═══ Records for this task

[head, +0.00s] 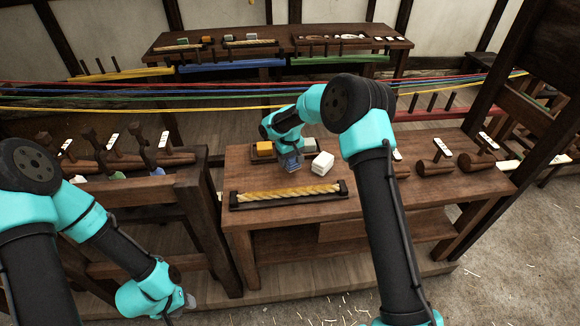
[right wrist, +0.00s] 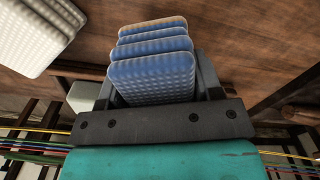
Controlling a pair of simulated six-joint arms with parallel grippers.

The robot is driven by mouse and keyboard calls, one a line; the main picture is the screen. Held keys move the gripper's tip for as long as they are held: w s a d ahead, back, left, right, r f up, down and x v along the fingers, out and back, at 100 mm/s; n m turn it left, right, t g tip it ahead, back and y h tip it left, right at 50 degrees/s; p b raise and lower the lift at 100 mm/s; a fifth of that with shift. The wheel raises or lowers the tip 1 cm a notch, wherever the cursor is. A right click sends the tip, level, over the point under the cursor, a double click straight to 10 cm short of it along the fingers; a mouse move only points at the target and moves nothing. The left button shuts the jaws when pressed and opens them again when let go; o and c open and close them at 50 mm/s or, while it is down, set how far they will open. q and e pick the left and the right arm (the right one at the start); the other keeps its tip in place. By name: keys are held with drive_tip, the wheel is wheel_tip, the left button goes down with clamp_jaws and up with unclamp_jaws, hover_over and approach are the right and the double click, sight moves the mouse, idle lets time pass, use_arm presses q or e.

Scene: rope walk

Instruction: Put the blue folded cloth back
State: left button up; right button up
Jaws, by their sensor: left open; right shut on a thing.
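My right gripper (head: 289,154) is over the middle workbench and is shut on the blue folded cloth (head: 291,163). In the right wrist view the blue folded cloth (right wrist: 152,75) sits between the two dark fingers, its several layers stacked, with wooden surface beyond it. In the head view, the gripper partly hides it, and I cannot tell whether it touches the bench top. My left gripper (head: 184,302) is open and empty, low at the lower left, in front of the left rack and well away from the cloth.
On the workbench (head: 237,171), a yellow block-like item (head: 263,149) lies left of the blue cloth and a white folded cloth (head: 322,162) right of it. A thick yellow rope (head: 288,194) lies in a dark holder in front. Coloured ropes (head: 200,97) stretch across behind.

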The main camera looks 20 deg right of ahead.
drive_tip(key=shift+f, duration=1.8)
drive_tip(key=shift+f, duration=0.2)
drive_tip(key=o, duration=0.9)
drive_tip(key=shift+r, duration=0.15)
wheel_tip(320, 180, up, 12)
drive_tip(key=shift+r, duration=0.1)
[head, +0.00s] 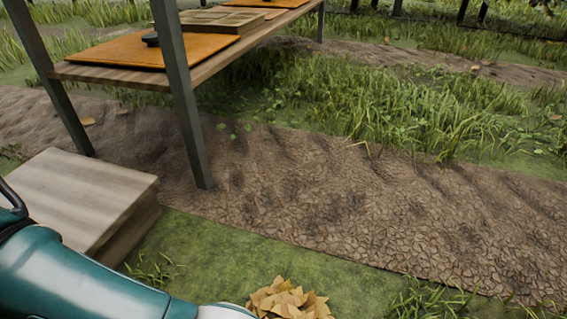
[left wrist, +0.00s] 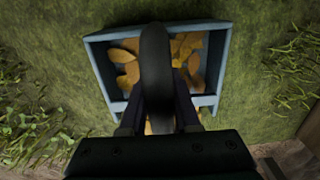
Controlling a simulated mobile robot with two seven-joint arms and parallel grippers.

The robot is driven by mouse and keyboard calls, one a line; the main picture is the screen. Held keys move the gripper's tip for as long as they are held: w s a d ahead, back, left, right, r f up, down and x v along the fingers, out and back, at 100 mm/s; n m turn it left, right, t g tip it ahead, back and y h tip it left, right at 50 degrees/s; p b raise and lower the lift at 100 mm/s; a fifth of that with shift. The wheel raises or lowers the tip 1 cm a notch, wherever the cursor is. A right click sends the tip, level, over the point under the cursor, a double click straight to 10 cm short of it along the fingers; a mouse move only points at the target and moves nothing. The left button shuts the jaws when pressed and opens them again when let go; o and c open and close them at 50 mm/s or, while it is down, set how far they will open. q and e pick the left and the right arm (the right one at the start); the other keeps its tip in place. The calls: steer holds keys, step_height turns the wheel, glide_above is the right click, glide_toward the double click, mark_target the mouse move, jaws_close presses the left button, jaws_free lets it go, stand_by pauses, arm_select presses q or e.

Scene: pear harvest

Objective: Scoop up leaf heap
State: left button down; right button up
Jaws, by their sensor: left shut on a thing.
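A heap of dry yellow-brown leaves (head: 290,301) lies on the grass at the bottom edge of the head view, partly cut off. In the left wrist view, a blue-grey scoop (left wrist: 99,72) with low walls shows over the grass. Orange-brown leaves (left wrist: 190,55) show within its walls, on both sides of a dark upright handle (left wrist: 156,60). My left gripper (left wrist: 158,112) is shut on this handle, which hides the middle of the scoop. A few leaves also show between the fingers. In the head view only my left arm shows, beside the heap. My right gripper is in neither view.
A wooden table (head: 112,72) with dark legs and orange mats stands at the upper left. A pale wooden block (head: 80,195) sits on the ground left of the near leg. A bare soil strip (head: 330,205) crosses the grass. Open grass lies around the heap.

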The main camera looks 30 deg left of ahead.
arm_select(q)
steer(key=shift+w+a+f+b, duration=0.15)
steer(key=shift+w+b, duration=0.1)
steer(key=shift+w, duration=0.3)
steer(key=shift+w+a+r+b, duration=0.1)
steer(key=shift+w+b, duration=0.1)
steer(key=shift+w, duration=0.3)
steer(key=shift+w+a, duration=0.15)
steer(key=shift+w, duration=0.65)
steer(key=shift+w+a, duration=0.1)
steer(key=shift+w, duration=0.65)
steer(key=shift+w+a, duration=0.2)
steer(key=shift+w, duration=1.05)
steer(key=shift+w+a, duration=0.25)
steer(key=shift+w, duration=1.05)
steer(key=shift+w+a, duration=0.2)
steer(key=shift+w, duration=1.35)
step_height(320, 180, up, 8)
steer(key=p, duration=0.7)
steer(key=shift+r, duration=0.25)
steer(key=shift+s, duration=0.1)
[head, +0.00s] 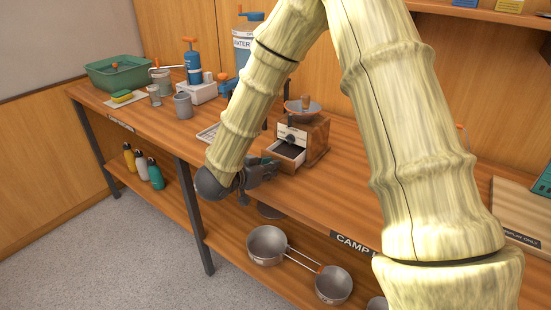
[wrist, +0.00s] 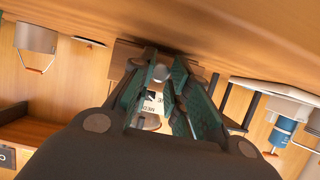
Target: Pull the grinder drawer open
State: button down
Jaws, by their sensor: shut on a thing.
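The grinder (head: 317,137) is a wooden box with a metal bowl on top, standing on the counter. Its drawer (head: 289,151) sticks out at the front, and its dark inside shows from above. My gripper (head: 268,168) is at the drawer's front. In the wrist view, my gripper's teal fingers (wrist: 160,90) are closed around a small round pale knob (wrist: 161,73). The knob is partly hidden by the fingers. The grinder's wooden body (wrist: 122,55) shows behind it.
The counter (head: 345,185) is clear to the right of the grinder. Steel pans (head: 267,246) rest on the lower shelf beneath my gripper.

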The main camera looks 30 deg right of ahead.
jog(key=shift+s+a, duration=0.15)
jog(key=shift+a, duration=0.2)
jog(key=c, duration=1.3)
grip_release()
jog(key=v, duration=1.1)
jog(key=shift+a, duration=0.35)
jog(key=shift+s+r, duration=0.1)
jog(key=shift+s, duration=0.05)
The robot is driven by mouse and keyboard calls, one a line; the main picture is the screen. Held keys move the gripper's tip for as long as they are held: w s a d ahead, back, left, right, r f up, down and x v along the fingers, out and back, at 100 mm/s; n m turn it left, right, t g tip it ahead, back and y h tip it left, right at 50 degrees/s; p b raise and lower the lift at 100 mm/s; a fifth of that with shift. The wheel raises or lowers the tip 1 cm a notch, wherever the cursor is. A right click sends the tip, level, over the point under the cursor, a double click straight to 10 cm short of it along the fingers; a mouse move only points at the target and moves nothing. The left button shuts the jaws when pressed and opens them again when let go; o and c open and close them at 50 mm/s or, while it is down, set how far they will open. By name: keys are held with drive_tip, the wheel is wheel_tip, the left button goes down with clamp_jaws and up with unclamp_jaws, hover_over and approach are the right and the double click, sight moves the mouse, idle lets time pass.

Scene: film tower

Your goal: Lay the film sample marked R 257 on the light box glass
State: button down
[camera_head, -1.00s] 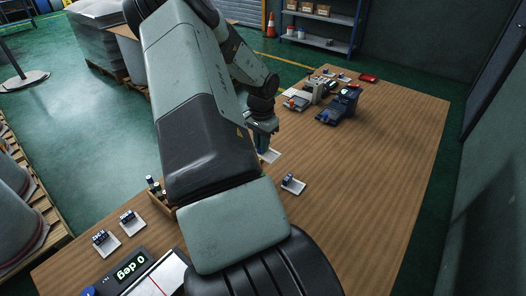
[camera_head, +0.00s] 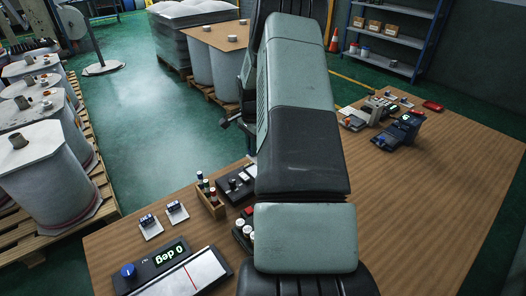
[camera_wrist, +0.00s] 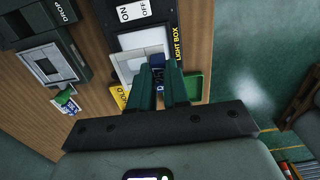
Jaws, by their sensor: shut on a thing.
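In the wrist view my gripper (camera_wrist: 161,70) is shut on the dark blue handle (camera_wrist: 157,60) of a film sample. The sample's pale square (camera_wrist: 150,53) shows just beyond the fingertips, over or at the light box (camera_wrist: 172,17). The pale light box glass (camera_wrist: 130,41) lies in a dark frame marked LIGHT BOX, with an ON/OFF label above. I cannot tell whether the sample touches the glass. No R 257 mark is readable. In the head view my arm hides the gripper and the held sample.
In the wrist view a yellow HOLD card (camera_wrist: 121,97) and a green card (camera_wrist: 193,85) flank the box; a dark device (camera_wrist: 44,65) stands left. In the head view two samples (camera_head: 150,226) (camera_head: 176,211) lie near a 0 deg gauge (camera_head: 170,262).

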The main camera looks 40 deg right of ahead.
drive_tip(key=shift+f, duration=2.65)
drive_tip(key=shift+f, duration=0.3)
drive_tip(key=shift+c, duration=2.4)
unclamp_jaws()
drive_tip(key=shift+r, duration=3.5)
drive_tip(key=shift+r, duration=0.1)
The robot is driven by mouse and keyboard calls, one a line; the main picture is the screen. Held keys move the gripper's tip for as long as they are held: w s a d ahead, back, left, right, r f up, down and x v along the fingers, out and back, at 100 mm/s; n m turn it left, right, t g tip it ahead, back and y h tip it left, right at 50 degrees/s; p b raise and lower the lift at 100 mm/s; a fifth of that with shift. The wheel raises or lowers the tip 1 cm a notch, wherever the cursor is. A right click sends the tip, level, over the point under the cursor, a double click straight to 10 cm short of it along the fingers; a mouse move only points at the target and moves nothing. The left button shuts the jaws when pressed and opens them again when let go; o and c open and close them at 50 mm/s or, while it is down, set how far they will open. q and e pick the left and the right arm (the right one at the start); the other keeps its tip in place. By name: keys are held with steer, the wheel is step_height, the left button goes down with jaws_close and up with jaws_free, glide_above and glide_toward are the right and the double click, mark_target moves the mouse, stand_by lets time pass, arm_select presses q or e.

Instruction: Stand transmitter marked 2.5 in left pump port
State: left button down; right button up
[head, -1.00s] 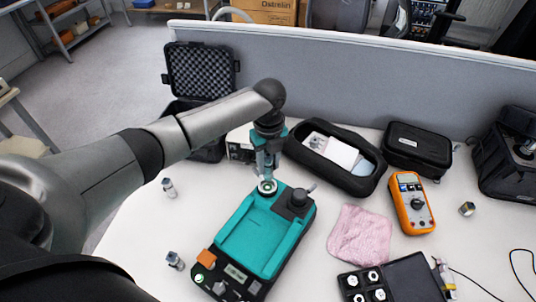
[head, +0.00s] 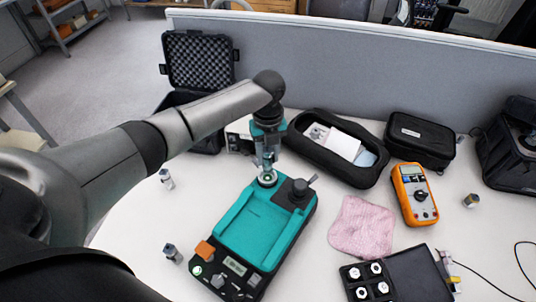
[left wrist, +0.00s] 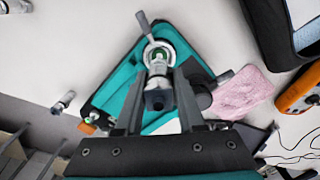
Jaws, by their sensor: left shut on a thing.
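The teal and black pump unit (head: 252,224) stands on the white table. Its left port (head: 267,180), a pale ring with a green centre, is at the far end; it also shows in the left wrist view (left wrist: 150,49). My left gripper (head: 268,160) is directly above this port, pointing down. It is shut on a small metal transmitter (left wrist: 157,82), which looks upright, its lower end at the ring. I cannot tell whether it is seated, and its marking is not readable. My right gripper is out of view.
A black knob (head: 299,188) stands beside the port. Behind are an open black case (head: 200,62) and a soft pouch (head: 372,181). A pink cloth (head: 362,227), an orange multimeter (head: 414,194) and a black tray (head: 352,271) lie right. The table left of the pump is mostly clear.

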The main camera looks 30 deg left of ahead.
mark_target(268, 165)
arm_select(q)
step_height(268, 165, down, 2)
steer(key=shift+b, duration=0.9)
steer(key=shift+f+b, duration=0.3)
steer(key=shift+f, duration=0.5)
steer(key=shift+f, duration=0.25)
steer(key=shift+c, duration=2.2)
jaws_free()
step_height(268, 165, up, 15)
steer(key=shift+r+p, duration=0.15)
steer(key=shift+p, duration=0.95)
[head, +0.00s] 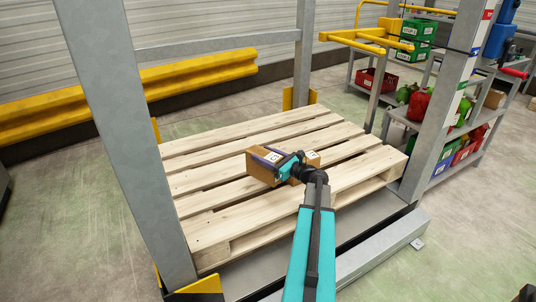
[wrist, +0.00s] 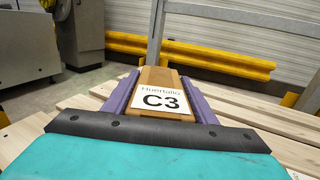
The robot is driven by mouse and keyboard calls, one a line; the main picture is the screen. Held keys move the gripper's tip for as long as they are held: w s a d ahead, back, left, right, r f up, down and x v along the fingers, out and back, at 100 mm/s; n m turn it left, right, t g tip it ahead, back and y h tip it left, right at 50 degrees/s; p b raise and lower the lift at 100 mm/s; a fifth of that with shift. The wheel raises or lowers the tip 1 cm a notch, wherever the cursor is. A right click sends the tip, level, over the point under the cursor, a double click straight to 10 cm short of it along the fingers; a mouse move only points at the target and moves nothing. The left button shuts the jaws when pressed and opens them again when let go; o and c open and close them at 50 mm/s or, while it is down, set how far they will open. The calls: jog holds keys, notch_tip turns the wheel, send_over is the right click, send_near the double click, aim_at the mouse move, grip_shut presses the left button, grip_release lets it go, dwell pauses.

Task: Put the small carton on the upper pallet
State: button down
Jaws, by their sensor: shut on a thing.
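My gripper (head: 270,160) is over the middle of a pale wooden pallet (head: 220,218) in the head view. It is shut on a small brown carton (head: 262,172). In the wrist view the carton (wrist: 158,76) sits between the two purple fingers of my gripper (wrist: 161,84), with a white label reading C3 facing the camera. I cannot tell whether the carton touches the boards or is just above them. Pallet boards (wrist: 255,115) show behind and beside it in the wrist view.
Another brown box (head: 313,157) with a pale label is just right of my gripper. Grey posts (head: 128,130) and a crossbar (head: 215,41) frame the pallet. A yellow barrier (head: 200,70) runs behind. A shelf with bins (head: 465,152) stands at right. The pallet's left boards are bare.

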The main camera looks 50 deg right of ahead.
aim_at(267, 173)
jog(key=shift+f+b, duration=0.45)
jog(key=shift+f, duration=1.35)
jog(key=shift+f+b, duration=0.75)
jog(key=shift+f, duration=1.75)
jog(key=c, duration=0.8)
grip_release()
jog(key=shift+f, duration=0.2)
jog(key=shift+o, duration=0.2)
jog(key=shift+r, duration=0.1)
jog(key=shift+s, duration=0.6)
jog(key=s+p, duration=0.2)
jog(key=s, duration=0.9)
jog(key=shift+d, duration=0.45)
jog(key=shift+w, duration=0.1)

══════

Task brief:
Transcribe the entries from their first line to the line that holds "Controlling a pair", both included, and skip every picture.

The response:
[head, +0.00s] 
[right wrist, +0.00s] 
Controlling a pair of simulated six-joint arms with parallel grippers.

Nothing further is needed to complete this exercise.